Problem to work on:
Nothing but the lines from the top of the data to the line holding "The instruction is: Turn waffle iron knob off" should be printed, word for word and both ends included; leave the pictures out.

** Start of Data for this task **

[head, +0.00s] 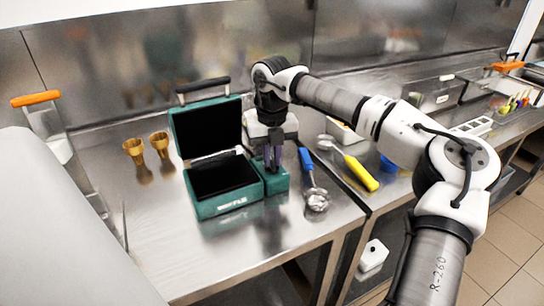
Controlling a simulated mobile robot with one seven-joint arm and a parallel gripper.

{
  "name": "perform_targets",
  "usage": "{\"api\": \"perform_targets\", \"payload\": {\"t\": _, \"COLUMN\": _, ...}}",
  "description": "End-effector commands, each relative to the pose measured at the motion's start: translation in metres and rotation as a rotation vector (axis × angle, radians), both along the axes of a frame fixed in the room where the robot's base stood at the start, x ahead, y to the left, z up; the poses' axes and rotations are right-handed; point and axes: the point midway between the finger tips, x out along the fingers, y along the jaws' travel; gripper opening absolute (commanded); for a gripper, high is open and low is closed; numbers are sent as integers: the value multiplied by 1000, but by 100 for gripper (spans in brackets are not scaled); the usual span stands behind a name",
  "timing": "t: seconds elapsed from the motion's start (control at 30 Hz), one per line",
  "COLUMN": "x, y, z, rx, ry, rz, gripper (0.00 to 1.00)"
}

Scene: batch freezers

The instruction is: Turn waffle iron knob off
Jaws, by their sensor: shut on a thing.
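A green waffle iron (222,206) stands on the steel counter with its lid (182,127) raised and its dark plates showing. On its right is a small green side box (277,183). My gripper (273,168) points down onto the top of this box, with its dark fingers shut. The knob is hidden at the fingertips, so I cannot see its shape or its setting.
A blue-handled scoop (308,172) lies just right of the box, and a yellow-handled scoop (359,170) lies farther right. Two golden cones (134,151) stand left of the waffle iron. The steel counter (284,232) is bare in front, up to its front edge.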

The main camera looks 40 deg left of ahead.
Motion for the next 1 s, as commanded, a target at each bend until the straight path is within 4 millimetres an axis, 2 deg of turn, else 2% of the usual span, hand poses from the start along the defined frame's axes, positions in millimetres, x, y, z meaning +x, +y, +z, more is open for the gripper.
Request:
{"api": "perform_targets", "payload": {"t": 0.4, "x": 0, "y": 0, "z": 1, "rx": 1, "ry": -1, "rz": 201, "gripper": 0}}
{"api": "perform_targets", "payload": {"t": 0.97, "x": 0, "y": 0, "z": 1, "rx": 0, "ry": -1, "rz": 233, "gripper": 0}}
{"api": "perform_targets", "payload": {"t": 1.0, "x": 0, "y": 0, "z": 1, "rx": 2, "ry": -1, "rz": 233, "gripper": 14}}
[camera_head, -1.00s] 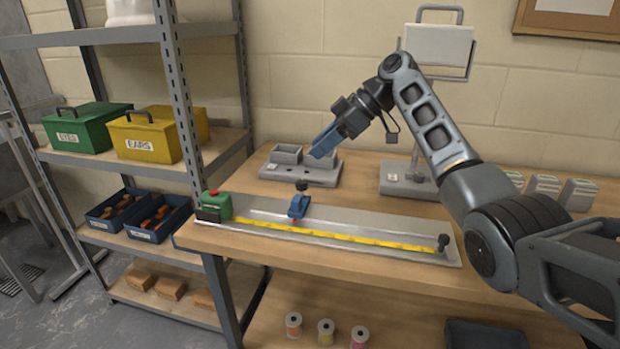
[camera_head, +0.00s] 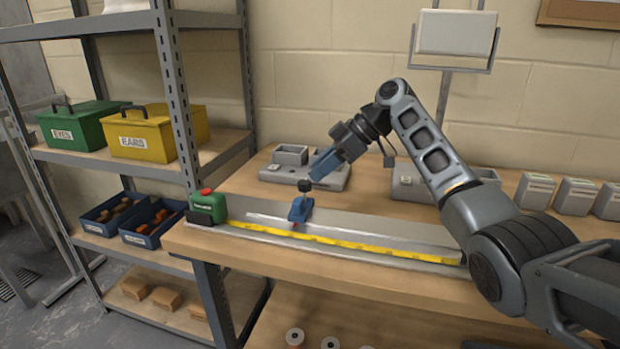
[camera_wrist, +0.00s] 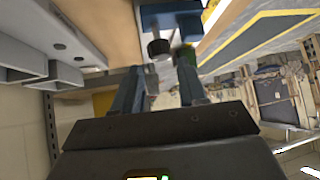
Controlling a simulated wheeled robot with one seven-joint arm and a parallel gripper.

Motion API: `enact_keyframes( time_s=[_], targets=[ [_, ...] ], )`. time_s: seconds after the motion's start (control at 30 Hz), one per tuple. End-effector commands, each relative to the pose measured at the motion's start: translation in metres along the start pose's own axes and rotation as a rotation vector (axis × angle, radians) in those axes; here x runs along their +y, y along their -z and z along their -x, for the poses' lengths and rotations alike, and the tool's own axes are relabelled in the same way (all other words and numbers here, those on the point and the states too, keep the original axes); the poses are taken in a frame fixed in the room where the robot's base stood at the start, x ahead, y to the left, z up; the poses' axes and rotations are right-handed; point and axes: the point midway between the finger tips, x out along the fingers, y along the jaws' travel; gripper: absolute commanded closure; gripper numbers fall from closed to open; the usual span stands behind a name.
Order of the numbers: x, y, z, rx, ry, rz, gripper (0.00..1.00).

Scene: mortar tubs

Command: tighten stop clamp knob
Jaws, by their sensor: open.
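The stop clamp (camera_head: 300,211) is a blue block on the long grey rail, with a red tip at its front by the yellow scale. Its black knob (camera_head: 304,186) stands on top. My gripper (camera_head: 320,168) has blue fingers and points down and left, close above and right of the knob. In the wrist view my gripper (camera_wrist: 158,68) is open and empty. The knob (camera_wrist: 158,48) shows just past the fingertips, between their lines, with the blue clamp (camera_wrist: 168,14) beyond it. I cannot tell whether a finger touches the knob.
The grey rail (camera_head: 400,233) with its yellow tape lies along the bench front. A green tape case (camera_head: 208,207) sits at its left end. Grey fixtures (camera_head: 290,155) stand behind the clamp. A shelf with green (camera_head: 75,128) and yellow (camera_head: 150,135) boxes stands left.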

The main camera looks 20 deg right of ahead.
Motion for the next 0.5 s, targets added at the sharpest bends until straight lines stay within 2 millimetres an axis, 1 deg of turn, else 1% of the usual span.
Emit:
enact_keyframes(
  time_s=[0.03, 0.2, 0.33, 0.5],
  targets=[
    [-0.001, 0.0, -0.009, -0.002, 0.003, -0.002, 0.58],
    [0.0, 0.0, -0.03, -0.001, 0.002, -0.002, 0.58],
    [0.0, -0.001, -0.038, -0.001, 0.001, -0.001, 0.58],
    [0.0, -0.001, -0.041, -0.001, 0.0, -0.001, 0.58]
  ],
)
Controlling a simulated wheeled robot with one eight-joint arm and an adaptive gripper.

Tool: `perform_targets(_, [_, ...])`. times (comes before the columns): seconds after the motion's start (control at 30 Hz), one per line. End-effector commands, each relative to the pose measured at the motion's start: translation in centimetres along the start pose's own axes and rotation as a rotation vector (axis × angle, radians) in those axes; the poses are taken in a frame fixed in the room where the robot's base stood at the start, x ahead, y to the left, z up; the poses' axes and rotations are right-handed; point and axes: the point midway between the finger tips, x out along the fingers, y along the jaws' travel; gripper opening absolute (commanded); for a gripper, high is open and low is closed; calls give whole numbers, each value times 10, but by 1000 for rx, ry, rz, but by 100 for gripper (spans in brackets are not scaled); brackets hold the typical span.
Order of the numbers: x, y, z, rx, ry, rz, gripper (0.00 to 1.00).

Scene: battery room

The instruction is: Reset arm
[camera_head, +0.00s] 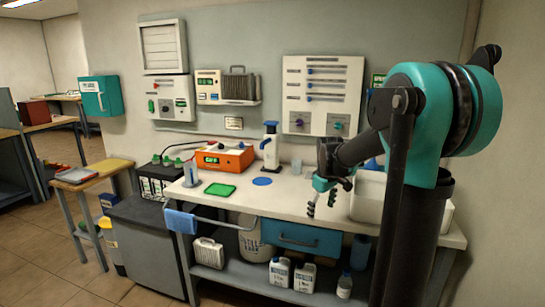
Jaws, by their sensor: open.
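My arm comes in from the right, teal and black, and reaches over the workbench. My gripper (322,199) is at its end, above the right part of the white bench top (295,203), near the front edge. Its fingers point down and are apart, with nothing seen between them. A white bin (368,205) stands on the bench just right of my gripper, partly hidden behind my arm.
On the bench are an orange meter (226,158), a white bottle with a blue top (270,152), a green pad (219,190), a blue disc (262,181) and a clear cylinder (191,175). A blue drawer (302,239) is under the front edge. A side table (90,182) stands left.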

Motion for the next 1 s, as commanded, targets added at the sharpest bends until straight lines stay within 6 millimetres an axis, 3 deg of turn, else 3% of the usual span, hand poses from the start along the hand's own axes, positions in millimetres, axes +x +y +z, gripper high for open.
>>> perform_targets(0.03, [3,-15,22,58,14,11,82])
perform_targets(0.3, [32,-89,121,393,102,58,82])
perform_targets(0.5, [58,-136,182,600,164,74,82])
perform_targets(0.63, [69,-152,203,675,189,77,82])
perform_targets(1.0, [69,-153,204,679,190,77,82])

** End of Data for this task **

Task output:
[head, +0.00s] 
Controlling a simulated mobile robot with one seven-joint arm and a parallel gripper.

{
  "name": "perform_targets",
  "usage": "{\"api\": \"perform_targets\", \"payload\": {\"t\": _, \"COLUMN\": _, ...}}",
  "description": "End-effector commands, each relative to the pose measured at the motion's start: translation in metres and rotation as a rotation vector (axis × angle, radians), both along the axes of a frame fixed in the room where the robot's base stood at the start, x ahead, y to the left, z up; the poses' axes and rotations are right-handed; point and axes: the point midway between the finger tips, x out along the fingers, y along the jaws' travel; gripper opening absolute (commanded); for a gripper, high is open and low is closed; numbers are sent as integers: the value multiplied by 1000, but by 100 for gripper (spans in brackets are not scaled); the usual span stands behind a name",
  "timing": "t: seconds elapsed from the motion's start (control at 30 Hz), one per line",
  "COLUMN": "x, y, z, rx, ry, rz, gripper (0.00 to 1.00)"
}

Scene: batch freezers

The instruction is: Turn waffle iron knob off

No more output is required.